Временщиком стал новый немец, но это был Миних. Он мечтал об исправлении внутренних дел в духе Петра I, в особенности об ослаблении Австрии и о взятии Константинополя. Старый герой надеялся достигнуть заветной цели, с помощью юного товарища, Фридриха II прусского, который тогда начал войну за австрийское наследство, чтобы уничтожить свою соперницу, императрицу Марию Терезу. Не прошло и пяти месяцев, как Россия очутилась в руках нового временщика. На этот раз пришла очередь графа Андрея Ивановича Остермана.

Он привлек на свою сторону герцога Антона, которого оскорбляло первенство по одному имени, и графа Линара, который не довольствовался первенством в покоях правительницы. В пользу ему послужило личное отвращение Анны Леопольдовны к первому министру, который надоедал ей скучными делами и угнетал её своим могуществом.

Однажды Миних занемог. Остерману не трудно было убедить правительницу, что он лучше понимает дипломатию, чем фельдмаршал. Антон, между тем, нашептывал ей в другое ухо, что ее спаситель хочет стать «верховным визирем». Анна Леопольдовна подписала союзный договор с Австрией.

Выздоровевший Миних немедленно пригрозил отставкой, но она была принята в конце 1741 года. Грозный полководец мирно удалился в свое имение и собирался отъехать на службу к Фридриху И. Но его так боялись, что Анна и Антон переменяли спальни каждую ночь, а Миниха озолотили добром, отобранным у Бирона: его годовой доход возрос до семидесяти тысяч рублей.

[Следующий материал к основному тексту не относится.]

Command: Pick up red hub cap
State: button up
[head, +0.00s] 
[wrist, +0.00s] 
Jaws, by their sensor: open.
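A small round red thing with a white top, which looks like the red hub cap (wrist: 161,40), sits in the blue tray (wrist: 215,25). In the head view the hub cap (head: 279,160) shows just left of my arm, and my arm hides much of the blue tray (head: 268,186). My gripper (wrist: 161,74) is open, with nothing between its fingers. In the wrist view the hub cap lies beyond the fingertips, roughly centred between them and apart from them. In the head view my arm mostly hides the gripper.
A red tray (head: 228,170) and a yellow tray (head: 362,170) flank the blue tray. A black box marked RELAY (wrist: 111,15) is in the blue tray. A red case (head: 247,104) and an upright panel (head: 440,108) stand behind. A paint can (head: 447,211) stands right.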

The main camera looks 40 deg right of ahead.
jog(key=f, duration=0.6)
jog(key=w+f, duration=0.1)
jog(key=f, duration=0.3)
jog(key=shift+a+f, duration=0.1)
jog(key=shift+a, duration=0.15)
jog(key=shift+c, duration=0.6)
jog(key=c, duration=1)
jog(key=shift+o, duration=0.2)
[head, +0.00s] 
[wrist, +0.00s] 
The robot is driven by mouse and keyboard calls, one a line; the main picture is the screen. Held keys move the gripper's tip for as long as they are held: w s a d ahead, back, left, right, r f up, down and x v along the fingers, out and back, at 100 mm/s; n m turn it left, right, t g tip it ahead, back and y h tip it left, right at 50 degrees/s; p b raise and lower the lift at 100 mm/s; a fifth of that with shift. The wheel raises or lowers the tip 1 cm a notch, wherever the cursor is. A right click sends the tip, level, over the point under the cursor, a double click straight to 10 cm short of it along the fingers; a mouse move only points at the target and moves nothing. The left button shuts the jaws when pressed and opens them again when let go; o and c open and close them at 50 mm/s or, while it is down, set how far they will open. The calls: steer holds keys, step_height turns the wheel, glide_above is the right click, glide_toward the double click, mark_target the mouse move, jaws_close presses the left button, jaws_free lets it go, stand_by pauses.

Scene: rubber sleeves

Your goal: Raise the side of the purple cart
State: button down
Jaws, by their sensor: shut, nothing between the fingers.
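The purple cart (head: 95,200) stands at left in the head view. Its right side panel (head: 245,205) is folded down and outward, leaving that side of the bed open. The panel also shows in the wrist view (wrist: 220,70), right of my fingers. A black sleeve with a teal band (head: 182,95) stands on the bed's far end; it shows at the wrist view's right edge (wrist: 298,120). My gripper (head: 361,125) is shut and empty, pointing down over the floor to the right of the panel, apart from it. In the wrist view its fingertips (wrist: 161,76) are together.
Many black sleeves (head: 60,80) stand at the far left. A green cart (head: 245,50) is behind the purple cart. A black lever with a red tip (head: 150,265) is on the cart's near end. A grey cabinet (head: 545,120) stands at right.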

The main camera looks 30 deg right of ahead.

«Настоящим царем российским», по словам посланников, стал Остерман, но всего на 8 месяцев. У него не оказалось помощников; никто ничего не делал, всякий заботился только об ограждении своей собственной особы. Правительница по-прежнему скучала и трепетала за судьбу своего собственного ребенка.

Герцог Антон, муж ее, одолеваемый жаждой власти, которая прошла мимо него; а на смену временному царю возвышался Линар.

Покуда муж и фаворит разделяли ненависть к хитрому дипломату, последний, наконец, запутался в собственных сетях. Его союз с Австрией вызвал вражду Франции, которая помогла Фридриху II. Он побудил Швецию объявить России войну, а в Петербурге орудовал его посланник, маркиз Шатарди – ловкий напудренный щеголь, любезный остряк и гостеприимный весельчак. Он сорил деньгами, чтобы низвергнуть Брауншвейгскую фамилию. Шатарди мог совершить переворот только во имя Елизаветы Петровны, в которой был близок его друг, веселый и всеведущий хирург Лесток, вызванный в Россию еще Петром Великим.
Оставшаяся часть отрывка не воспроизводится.